Financing a worker co-op conversion can be tricky. The conversion to worker ownership usually means providing a path to wealth beyond market rate wages, but it takes years of profitability for workers to grow their wealth. At the time of conversion, they’re usually not in an ideal personal financial position to buy out the existing owners. Further complicating things, conventional lenders may worry over which employees will guarantee the loan’s balance and with which assets in case of default. A mix of seller financing, non-voting equity investments, and co-op friendly debt is therefore often critical to make a deal workable, leading to some difficulty for both sellers and buyers in understanding how the terms of the deal fit together and impact the company’s overall financial picture.

Our conversion financing modeling template was originally adapted from a real estate investment modeling calculator several years ago and had become progressively more complex and more unwieldy in the time since. That is, until we welcomed Matt as our summer intern in late May and set him to work on it. Matt being an accounting major, his work on the project served the dual purpose of acquainting him with the various worker co-op accounting considerations as well as polishing up (and in some cases repairing) the conversion calculator. Given the need for more professional service providers who understand the unique attributes of employee-owned businesses, the first point is not insignificant, but his help in bringing the calculator from its rough form at the start of summer to its current state will be of both immediate and long-term value for our work.

What it does

In the case of a business owner exploring whether a sale to employees through a worker co-op is a viable option, we can use the spreadsheet to estimate whether a co-op deal is financially feasible based on the sellers’ asking price and potential financing terms. After inputting realistic amounts and terms for funds coming from member shares, seller financing, outside investors, and debt borrowed, the spreadsheet generates a debt service coverage ratio (DSCR) for the potential deal. Lenders generally like to see a DSCR of 1.2 or better, so if the number comes in low, the variables such as the sale price, interest rates, etc., can be adjusted to demonstrate what would be needed to make the deal work financially.

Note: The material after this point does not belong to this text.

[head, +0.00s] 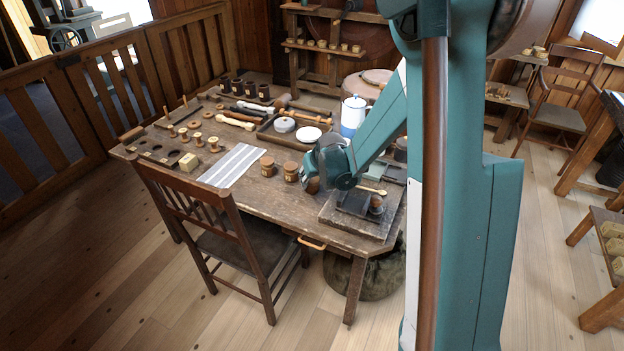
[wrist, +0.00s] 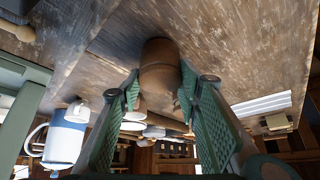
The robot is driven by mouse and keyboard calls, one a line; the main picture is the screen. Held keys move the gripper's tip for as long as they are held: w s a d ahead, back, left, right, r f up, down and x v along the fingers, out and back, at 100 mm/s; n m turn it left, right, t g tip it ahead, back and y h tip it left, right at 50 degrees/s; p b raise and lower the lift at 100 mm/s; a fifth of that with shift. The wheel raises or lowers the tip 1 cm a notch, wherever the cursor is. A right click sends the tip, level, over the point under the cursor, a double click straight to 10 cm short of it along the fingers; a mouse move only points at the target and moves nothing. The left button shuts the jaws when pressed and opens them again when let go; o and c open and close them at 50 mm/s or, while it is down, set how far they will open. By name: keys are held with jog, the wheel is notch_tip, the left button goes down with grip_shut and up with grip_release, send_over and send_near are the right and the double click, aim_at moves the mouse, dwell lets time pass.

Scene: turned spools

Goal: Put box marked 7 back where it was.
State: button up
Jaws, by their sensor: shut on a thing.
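My gripper (head: 318,172) is low over the front right part of the table, pointing down. In the wrist view its two green-padded fingers (wrist: 158,95) are closed on a round brown turned wooden box (wrist: 160,65). A little of this box (head: 313,186) shows under the gripper in the head view. No number on it can be read, and I cannot tell whether it touches the table. Two similar round boxes with pale labels, one at left (head: 267,166) and one at right (head: 291,172), stand just left of the gripper. Their marks are too small to read.
A striped white-grey cloth (head: 232,165) lies left of the boxes. A dark board with small items (head: 340,218) is right of the gripper. A tray with a white disc (head: 308,134) and a blue-white canister (head: 353,115) stand behind. A chair (head: 215,215) stands in front.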

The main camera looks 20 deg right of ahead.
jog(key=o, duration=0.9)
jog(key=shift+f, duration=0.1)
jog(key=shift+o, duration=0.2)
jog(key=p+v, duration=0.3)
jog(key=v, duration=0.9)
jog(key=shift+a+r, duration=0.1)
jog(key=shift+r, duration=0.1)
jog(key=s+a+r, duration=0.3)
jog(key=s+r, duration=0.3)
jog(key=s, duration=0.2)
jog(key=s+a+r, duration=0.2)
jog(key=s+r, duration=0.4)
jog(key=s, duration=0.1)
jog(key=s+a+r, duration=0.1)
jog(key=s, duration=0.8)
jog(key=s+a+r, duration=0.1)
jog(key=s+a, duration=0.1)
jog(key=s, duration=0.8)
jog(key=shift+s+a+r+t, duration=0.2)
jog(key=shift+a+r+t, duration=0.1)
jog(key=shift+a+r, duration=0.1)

Assuming a steady rate of growth, the template projects 10 years out into the future to offer a reasonable picture of what the co-op’s finances could look like based on the numbers provided. Both business owners and employee groups can use the tool to better understand a deal’s financial implications and find terms that both seller and buyers can feel comfortable with. This has the additional utility of providing an opportunity to build financial literacy for employees considering taking on ownership together. Stronger financial literacy on the buy side can also prove helpful in securing financing; the better grasp the future owners have on the business, the more likely they are to succeed.

Additionally, Matt worked on a “scenario dashboard” that displays three different conversion scenarios, all for the same business with the same sale price and earnings. The dashboard allows users to compare how relatively minor changes, such as increasing or decreasing the seller note interest rate by one point, can change the overall financial picture for the company down the line. The dashboard is made to be simple enough for someone to use on their own with little training, while the template spreadsheet offers the ability to play with many different variables.

Departing thoughts

Matt has offered the following reflections on his brief time learning about Employee Ownership and working at VEOC:

As someone with an accounting background, it was really interesting for Matt Cropp to come to my class and give an overview of employee ownership, which introduced me to the concept. I remember talking to him and my professor about it after class, and it sounded so interesting to learn about these different forms of ownership, especially coming from my personal background at a family run business that had recently been sold to a big corporation.

I was really thankful for this opportunity to work here this summer and learn from everyone and was amazed by how collaborative the economic development community is in Vermont and how much of a welcoming community it is based on my experiences at the conference and with the VEOC board members as well, who were all very kind and willing to chat about things. Both from the professional services side of things and among the established firms, it was cool to see how much of a social environment the business community has, and how people are really passionate about employee ownership. Coming from the corporate side of things in my previous work experience, it’s really interesting to be in a work environment where people are passionate about their jobs. Because that can be kind of rare.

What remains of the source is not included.